►

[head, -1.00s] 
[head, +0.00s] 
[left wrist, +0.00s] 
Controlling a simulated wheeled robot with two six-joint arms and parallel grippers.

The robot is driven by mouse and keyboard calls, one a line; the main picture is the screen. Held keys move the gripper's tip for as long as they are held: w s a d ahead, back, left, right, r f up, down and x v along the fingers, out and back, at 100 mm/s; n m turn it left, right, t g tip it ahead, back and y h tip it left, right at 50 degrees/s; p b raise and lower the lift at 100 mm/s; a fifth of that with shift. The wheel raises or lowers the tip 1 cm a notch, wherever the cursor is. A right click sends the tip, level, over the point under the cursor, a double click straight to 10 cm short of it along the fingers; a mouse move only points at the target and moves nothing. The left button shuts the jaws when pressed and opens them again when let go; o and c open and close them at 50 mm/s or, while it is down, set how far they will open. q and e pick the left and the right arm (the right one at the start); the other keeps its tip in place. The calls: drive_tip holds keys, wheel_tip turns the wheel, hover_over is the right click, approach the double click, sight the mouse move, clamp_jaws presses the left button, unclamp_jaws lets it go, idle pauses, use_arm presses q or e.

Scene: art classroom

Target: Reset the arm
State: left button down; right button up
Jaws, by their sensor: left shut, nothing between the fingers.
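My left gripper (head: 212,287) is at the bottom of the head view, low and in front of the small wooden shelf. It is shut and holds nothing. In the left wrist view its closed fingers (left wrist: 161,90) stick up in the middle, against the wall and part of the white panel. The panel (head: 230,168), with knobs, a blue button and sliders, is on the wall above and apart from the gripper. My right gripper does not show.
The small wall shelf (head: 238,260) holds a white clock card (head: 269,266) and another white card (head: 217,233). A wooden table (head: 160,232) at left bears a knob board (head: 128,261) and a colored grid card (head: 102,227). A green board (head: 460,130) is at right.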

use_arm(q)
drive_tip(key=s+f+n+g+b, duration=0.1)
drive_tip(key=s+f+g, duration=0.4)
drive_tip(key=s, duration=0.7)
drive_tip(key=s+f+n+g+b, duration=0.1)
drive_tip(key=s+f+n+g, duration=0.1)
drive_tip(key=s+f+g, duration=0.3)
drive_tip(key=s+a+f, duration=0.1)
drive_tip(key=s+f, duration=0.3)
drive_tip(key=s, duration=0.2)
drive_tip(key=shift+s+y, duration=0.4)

◄

### [TASK DIRECTIONS]
Quote nothing but the lines that run from the line containing "[head, +0.00s]" through the line containing "Controlling a simulated", keeping both of them word for word.

### [ANSWER TO THE EXERCISE]
[head, +0.00s] 
[left wrist, +0.00s] 
Controlling a simulated wheeled robot with two six-joint arms and parallel grippers.

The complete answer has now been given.